Monday, December 19, 2011

Indonesia - Wild oligarchs and changing politics ahead of 2014




Scholars, researchers and even journalists tend to be confused when they have to describe the democratic process in Indonesia after 1998. The political transition in post-Soeharto Indonesia has been running without incident.

However, some say Indonesia’s uncertainties have lasted too long, claiming that the remnants of the Soeharto regime, for example, have clung to power in the face of multiple challenges.

What is very clear is that since 1998, the military, bureaucrats, Soeharto’s oligarchs and other newcomers have been trying to occupy the center of the political process.

All speak of democracy, use the structures of democratic politics and the rule of law. But, the process has not upgraded the quality of democracy itself.

Indonesia still stands in the first rank of the most corrupt countries in the world. Money politics work as the main principle behind legal and political activities.

Under these circumstances, people still have to go to the polls to choose those who fill the political structure.

Several questions emerge. What is democracy in this context? Why aren’t democratic elections producing good leaders? Who actually controls the power at the central point of politics?

Jeffrey Winters answered those questions in part in his book Oligarchy, which focused on Indonesia, the Philippines, Singapore, and Malaysia.

What he wrote about Indonesia can help us understand the establishment and the dynamics of the Soeharto period.

Winters vividly described the establishment of the material foundations of oligarchy. Winters said the power resources and the defense of wealth were the material foundations of oligarchy.

These are also the root of all evils when we answer questions such as why politics work unpredictably, why the power game is evil game and why democracy has a paradoxical face.

During the Soeharto period, politics was dominated by oligarchs, with Soeharto as the patron, according to Winters. “Sultanistic oligarchy” is how he described Soeharto’s 32-year rule.

But how does sultanistic oligarchy work in post-Soeharto Indonesia? Did it even survive reform? If not, what kind of political-economic power has emerged to dominate Indonesian politics?

The structure of oligarchy in Indonesia has not changed, although oligarchs have changed their work pattern and methods of survival.

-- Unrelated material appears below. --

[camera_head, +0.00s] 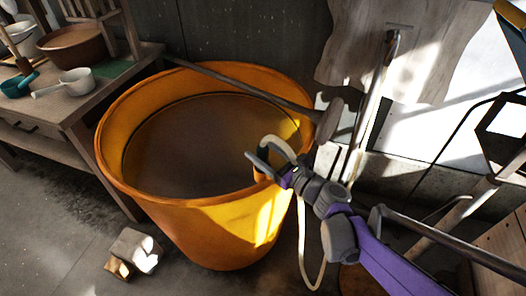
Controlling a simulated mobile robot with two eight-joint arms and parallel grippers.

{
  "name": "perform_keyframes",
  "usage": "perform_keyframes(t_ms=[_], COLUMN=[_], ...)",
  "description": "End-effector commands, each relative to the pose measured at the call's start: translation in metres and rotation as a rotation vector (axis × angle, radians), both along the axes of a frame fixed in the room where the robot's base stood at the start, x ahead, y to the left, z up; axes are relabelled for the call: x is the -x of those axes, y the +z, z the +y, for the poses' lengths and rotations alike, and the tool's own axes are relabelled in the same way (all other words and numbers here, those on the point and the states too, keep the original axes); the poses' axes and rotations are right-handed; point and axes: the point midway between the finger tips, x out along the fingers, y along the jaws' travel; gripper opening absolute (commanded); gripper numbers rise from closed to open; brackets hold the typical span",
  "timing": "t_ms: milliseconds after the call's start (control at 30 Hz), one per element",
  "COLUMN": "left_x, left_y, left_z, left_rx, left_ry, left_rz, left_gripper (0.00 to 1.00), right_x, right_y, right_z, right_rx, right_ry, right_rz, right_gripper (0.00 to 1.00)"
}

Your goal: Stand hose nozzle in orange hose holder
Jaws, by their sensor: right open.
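A cream hose (302,225) hangs in a loop over the right rim of a large orange tub and down its outside. Its upper bend (280,146) is beside the fingers of my right gripper (263,160). That gripper is open at the tub's right rim; I cannot tell whether the hose lies between its fingers. The nozzle is not clearly visible, perhaps hidden by the gripper. A small orange piece (261,176) shows just below the fingers; I cannot tell whether it is the hose holder. My left gripper is not in view.
The orange tub (180,215) holds dark brownish contents. A long-handled tool (245,87) lies across its back. A wooden table (75,108) with pots stands at left. A metal pipe (375,90) rises behind my right arm. Pale blocks (135,250) lie on the floor.

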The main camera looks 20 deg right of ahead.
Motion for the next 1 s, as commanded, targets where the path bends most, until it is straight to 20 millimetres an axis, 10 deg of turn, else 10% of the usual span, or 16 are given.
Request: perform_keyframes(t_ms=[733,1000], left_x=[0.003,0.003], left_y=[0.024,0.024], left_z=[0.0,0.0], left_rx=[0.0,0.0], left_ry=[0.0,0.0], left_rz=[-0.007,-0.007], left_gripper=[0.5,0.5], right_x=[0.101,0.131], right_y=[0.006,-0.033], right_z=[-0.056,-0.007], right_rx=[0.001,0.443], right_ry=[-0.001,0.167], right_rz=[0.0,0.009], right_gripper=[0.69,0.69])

Megawati Soekarnoputri won the election in 1999, not only because of ideology, but also because the rich, like Arifin Panigoro, supported her.

Adhie Massardie, the spokesman of former president Abdurrahman “Gus Dur” Wahid, said that Gus Dur’s fall was caused partly by a lack of money.

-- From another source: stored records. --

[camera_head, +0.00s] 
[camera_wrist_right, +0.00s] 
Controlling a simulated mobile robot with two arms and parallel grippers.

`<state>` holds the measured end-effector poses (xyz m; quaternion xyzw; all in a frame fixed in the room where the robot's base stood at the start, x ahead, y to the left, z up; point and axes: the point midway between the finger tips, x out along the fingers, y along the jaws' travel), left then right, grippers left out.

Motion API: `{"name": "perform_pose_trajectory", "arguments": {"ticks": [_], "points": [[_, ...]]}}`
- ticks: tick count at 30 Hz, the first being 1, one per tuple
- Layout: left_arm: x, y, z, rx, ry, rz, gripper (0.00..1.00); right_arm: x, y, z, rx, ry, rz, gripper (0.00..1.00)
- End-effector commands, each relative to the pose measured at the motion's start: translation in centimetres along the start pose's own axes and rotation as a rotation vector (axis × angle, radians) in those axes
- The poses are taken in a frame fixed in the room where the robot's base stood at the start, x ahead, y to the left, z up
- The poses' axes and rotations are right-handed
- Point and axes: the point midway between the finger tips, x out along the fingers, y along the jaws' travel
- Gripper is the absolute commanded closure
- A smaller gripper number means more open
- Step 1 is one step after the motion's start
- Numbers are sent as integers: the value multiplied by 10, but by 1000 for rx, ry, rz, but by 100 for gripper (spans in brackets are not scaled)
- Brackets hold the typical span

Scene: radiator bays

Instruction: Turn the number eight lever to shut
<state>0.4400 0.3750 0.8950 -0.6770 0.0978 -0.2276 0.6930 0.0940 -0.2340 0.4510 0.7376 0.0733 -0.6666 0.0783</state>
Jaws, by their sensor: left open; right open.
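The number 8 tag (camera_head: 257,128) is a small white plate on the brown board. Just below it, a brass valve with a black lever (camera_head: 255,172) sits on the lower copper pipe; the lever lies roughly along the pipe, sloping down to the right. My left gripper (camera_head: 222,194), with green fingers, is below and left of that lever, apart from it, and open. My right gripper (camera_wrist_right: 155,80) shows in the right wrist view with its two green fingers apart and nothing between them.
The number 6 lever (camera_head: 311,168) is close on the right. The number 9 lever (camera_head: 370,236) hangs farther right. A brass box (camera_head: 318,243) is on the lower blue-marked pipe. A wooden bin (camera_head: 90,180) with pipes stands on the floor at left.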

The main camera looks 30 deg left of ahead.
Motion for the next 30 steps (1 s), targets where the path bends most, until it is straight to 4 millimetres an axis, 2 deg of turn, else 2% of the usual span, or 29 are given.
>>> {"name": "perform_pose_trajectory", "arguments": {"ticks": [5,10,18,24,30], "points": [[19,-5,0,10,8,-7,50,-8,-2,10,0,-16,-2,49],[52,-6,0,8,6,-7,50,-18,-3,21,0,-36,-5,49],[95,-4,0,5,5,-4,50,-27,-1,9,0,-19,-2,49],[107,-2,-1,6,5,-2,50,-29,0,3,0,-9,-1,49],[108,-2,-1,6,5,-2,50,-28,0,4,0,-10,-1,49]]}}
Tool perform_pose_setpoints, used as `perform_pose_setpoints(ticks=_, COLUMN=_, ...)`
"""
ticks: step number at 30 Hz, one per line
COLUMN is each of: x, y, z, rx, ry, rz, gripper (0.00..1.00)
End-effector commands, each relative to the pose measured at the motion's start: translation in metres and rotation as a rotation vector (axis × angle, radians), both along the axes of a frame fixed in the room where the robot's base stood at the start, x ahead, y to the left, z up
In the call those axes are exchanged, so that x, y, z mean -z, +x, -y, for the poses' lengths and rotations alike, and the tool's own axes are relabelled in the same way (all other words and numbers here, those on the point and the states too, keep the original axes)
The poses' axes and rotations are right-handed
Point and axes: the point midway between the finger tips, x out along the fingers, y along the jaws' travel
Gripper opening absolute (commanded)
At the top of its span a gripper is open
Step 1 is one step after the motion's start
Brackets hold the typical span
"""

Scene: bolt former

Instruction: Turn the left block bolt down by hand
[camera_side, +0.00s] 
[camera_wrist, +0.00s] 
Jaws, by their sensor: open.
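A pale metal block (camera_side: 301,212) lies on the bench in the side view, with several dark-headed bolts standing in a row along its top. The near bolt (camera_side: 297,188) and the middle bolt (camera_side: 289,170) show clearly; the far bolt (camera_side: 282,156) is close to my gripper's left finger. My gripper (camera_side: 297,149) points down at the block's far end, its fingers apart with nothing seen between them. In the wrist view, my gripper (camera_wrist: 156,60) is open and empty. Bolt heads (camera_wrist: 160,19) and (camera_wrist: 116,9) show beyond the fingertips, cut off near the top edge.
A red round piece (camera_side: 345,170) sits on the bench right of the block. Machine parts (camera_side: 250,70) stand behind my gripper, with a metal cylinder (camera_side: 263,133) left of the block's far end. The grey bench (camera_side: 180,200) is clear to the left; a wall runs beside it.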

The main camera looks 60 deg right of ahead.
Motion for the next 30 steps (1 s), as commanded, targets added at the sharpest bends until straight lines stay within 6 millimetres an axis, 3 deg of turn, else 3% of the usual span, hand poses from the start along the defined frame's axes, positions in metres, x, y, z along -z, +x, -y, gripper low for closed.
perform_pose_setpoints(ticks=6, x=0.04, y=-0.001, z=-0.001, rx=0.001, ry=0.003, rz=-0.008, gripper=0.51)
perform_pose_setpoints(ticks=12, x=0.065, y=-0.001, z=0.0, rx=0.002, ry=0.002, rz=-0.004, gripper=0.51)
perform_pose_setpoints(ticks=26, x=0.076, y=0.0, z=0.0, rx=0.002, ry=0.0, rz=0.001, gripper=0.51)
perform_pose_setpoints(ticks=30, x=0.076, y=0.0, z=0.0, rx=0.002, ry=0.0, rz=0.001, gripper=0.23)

Susilo Bambang Yudhoyono was no one before 2004. He was not one of the richest people in the country, but he got their support and won the elections in 2004 and 2009.

Those who hold a major amount of capital while at the same time holding political interest are called oligarchs. Soeharto`s oligarchs were countable and measurable.

The oligarchs after 1998 become wilder, migrating from one political group to another depending on the situation and their economic interests.

In this context, it will be complicated to make a calculation about who will be the next president in 2014. Guesses cannot be shaped on parties, ideology or mass support. The key is in the hands of wild oligarchs.

Wildness has turned the oligarchs into cartels. Like an oligarchy, a cartel is also born of patron-client system.

The control of Indonesian politics after Soeharto is more likely to rest in the hands of a cartel than an oligarchy. Cartels create political coalitions and minimize the space for its enemies to win in the political competitions.

The sporadic movement of oligarchs is a work pattern of cartel. They join the political parties or play the role of “dalang” (puppeteers) behind the scenes, design political coalitions, set the course of the administration, castrate presidential prerogatives and even arrange for legislation, as Constitutional Court chief Mahfud MD has been accused. Such an oligarchy is better understood as a cartel. It changes like a chameleon.

However, its fundamental structure is still oligarchical. They have just changed their modus vivendi as well as their modus operandi to become an “oligarchic cartel”.

They change into new political-economical organism that appears as cartel and oligarchy at the same time.

Unfortunately, they will play the most powerful role in determining who will be the next president in 2014.

The writer Boni Hargens, Berlin is political science lecturer at the University of Indonesia and a graduate student at Humboldt University in Berlin, Germany.